▸ Exercise requirements: Starting at the line that contains "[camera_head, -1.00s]" and stopping after the line that contains "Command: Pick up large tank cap", copy the lines exactly. Pictures are left out.

▸ Data to use:
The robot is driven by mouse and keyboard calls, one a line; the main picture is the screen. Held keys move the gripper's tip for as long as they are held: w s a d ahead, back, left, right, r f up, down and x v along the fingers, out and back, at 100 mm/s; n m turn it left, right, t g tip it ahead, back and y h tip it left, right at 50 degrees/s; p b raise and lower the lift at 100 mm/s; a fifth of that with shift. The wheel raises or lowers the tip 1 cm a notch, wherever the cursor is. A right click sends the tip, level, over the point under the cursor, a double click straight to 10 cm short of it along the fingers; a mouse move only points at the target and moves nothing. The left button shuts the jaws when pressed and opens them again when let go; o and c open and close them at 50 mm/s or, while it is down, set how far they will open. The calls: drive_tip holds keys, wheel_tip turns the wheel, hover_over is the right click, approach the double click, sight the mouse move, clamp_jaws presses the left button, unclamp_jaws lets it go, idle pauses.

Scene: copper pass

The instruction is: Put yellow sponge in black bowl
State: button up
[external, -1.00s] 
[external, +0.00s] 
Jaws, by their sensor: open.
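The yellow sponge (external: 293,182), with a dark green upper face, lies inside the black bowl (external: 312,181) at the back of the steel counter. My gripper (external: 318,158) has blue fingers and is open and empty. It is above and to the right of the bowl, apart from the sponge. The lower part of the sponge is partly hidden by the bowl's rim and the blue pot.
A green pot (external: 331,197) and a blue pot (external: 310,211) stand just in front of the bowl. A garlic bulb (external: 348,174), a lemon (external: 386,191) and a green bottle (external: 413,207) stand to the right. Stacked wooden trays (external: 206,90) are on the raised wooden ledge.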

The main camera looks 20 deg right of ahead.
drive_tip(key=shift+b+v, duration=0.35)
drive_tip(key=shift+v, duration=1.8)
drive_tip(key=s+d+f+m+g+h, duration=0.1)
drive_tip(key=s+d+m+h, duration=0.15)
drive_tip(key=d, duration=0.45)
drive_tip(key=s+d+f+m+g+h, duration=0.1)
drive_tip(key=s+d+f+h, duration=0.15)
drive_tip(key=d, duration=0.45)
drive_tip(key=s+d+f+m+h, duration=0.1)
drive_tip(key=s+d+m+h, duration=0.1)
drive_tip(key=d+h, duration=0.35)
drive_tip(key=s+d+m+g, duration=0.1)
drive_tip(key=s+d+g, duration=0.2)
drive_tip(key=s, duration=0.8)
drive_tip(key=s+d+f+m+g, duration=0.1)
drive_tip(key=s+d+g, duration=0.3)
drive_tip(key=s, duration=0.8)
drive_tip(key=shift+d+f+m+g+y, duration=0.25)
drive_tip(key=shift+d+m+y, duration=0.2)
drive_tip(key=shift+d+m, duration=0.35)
* * *
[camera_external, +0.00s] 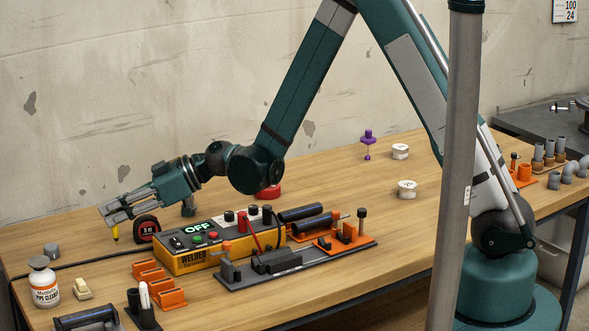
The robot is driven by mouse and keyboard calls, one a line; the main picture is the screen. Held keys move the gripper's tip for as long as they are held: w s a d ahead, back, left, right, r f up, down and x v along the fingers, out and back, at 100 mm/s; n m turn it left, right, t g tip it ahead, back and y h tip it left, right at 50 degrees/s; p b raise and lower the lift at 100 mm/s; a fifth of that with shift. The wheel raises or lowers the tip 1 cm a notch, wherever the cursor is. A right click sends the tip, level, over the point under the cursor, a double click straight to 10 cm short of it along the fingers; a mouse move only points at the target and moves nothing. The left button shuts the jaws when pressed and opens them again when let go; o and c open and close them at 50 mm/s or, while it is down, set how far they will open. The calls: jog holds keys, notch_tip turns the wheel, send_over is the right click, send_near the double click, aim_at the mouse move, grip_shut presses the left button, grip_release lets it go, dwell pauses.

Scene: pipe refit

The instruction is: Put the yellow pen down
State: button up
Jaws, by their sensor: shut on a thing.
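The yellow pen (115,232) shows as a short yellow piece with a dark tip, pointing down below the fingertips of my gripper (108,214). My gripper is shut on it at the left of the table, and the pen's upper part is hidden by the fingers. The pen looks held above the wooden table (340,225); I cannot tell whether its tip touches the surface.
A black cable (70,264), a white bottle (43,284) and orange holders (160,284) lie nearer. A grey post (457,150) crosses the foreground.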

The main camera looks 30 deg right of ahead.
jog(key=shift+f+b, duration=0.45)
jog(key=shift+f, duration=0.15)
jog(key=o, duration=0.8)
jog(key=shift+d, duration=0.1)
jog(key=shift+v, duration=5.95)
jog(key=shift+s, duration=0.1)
==
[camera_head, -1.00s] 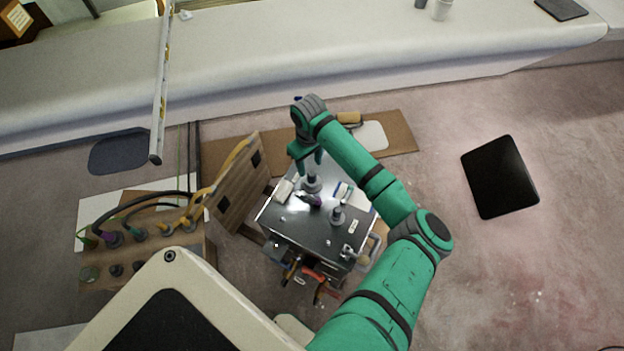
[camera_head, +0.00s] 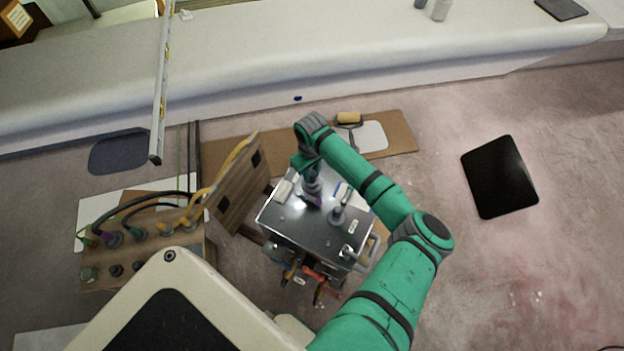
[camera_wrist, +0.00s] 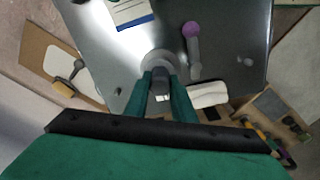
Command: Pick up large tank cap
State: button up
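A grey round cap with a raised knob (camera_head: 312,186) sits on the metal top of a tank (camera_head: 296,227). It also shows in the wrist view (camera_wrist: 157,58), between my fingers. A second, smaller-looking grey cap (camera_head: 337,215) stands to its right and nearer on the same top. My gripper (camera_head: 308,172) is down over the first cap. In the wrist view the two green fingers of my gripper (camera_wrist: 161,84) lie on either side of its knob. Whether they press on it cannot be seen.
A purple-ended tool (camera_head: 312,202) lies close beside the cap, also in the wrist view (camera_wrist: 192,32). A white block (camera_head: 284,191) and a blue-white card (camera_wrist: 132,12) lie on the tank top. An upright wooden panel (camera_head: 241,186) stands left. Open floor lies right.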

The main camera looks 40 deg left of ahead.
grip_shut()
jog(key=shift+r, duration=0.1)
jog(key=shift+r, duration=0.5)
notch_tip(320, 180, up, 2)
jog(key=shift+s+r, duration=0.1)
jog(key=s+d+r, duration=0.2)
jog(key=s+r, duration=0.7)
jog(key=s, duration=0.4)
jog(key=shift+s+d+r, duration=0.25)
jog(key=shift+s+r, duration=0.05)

▸ Expected answer:
[camera_head, -1.00s] 
[camera_head, +0.00s] 
[camera_wrist, +0.00s] 
Command: Pick up large tank cap

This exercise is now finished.